Copyright and Innovation in the Networked Information Economy
Jeremy de Beer
University of Ottawa - Common Law Section
May 26, 2009
This working paper examines several priority issues pertaining to copyright and innovation. Intellectual property rights (IPRs) can facilitate innovation if an appropriate balance is struck between sufficient protection and free competition. Canada’s laws governing IPRs are recognized to be very good, but could be improved. With respect to copyright in the digital environment, three priority issues to deal with are implementing treaty provisions regarding TPMs, clarifying intermediaries’ liabilities and obligations and enabling greater use of flexibilities and limitations.
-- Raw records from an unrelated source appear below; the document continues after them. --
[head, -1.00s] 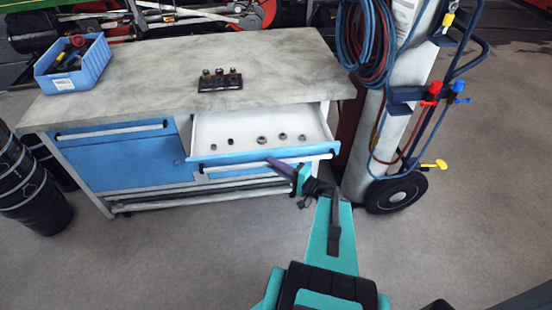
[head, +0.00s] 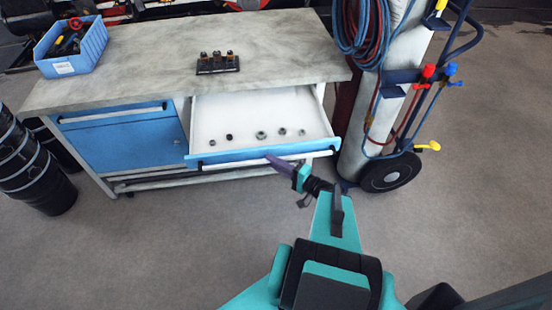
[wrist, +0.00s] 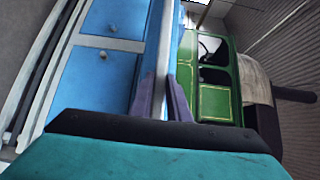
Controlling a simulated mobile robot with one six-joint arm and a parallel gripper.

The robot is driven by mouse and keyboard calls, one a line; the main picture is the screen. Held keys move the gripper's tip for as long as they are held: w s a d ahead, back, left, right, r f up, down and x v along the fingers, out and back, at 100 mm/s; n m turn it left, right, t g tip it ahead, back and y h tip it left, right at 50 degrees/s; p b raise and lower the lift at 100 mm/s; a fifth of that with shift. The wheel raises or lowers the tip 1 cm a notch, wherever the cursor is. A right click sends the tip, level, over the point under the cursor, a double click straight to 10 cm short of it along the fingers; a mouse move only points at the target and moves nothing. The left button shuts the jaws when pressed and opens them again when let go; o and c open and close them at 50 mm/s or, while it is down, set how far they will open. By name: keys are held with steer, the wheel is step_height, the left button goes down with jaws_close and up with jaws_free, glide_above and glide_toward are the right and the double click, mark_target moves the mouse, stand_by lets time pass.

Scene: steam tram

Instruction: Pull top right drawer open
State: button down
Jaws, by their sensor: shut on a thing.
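The top right drawer (head: 262,112) of the blue and grey workbench stands well out from the bench, and its white inside shows. Its blue front has a pale bar handle (head: 225,165) along it. My gripper (head: 270,158) has purple fingers and is shut on this handle right of its middle. In the wrist view the two fingers (wrist: 169,103) stand on either side of the pale bar. The exact contact is partly hidden by the fingers.
Several small nuts (head: 262,134) lie in the drawer. On the worktop (head: 130,72) are a blue bin (head: 75,58) of tools and a dark holder (head: 217,65). A gas-bottle trolley (head: 390,172) stands close right. Black buckets (head: 40,185) stand left. Floor in front is clear.

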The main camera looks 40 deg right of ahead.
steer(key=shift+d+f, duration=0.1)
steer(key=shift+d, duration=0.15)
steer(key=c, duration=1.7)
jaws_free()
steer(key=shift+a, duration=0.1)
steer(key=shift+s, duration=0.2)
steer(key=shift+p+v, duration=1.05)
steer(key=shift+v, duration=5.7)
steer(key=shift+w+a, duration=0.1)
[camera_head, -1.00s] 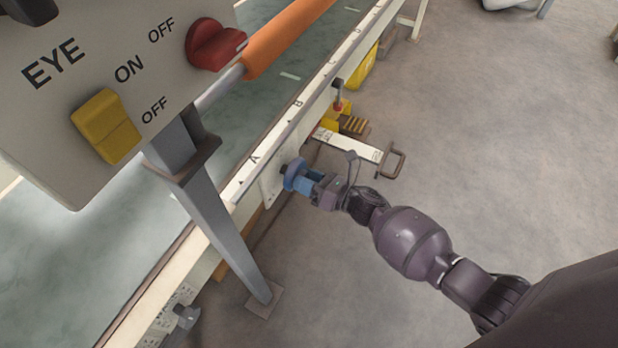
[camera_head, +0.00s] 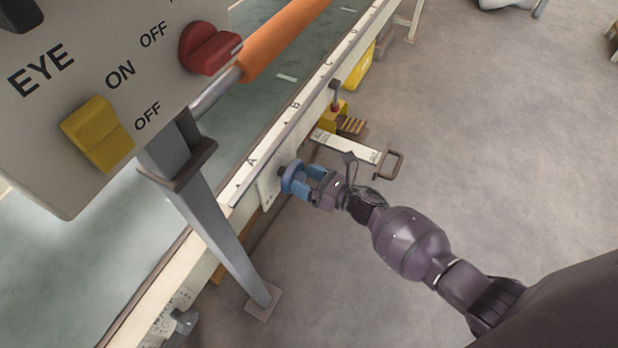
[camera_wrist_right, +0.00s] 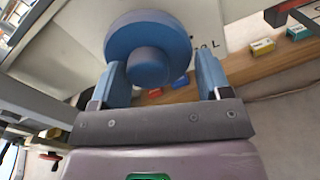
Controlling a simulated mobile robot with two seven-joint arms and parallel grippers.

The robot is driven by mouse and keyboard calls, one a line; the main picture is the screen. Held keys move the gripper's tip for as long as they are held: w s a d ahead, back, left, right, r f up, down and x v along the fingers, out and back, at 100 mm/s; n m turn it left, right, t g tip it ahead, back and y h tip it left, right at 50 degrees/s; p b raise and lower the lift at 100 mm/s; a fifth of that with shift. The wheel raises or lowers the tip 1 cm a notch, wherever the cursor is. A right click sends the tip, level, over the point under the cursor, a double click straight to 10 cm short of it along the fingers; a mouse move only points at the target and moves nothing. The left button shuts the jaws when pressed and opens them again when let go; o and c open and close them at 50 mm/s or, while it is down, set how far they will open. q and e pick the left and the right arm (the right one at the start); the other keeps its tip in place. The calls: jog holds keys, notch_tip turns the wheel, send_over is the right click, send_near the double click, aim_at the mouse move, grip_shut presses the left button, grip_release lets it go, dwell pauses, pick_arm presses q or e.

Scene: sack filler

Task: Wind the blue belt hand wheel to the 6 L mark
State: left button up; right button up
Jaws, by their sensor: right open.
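The blue belt hand wheel (camera_head: 290,177) sits on a white plate on the side of the conveyor frame. In the right wrist view the wheel (camera_wrist_right: 147,28) shows as a round disc with a smaller round hub facing me. My right gripper (camera_head: 309,181) is at the wheel, with its two blue fingers apart. In the right wrist view the fingers (camera_wrist_right: 162,80) stand on either side of the hub; I cannot tell whether they touch the wheel. Lettering ending in "L" shows right of the wheel, partly hidden, so the setting is unreadable. My left gripper is not seen.
A control panel (camera_head: 60,150) with a yellow and a red switch fills the upper left. A grey post (camera_head: 215,225) stands left of the wheel. A white bar with a handle (camera_head: 388,163) juts out beyond my gripper. Open floor (camera_head: 500,150) lies to the right.

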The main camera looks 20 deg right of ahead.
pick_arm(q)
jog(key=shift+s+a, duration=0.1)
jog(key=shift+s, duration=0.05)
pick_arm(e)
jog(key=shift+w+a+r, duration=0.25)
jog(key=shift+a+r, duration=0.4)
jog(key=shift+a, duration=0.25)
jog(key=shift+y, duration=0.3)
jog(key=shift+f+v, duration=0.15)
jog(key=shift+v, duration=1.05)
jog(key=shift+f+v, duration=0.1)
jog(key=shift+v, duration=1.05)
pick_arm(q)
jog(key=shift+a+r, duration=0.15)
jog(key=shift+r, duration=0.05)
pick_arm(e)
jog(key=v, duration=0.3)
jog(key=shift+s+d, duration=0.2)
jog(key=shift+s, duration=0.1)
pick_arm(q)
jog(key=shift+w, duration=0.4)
Canada should follow the example set by Israel and adopt a ‘wait-and-see’ approach toward TPMs, in order to avoid entrenching a potentially inappropriate regulatory regime for technologies with an uncertain economic and cultural future, or a middle-ground model with circumvention prohibitions tied to infringement should be adopted. Intermediaries should be required to assist in online copyright enforcement under a ‘notice-and-notice’ system that requires them to inform customers of alleged infringements, and policy-makers should closely follow and participate in discussions about self-regulation. Canada’s statutory system for fair dealing should be amended to take account of technological, cultural and commercial realities and to create new opportunities for economic growth and innovation, while stakeholders simultaneously work together to design best practices online.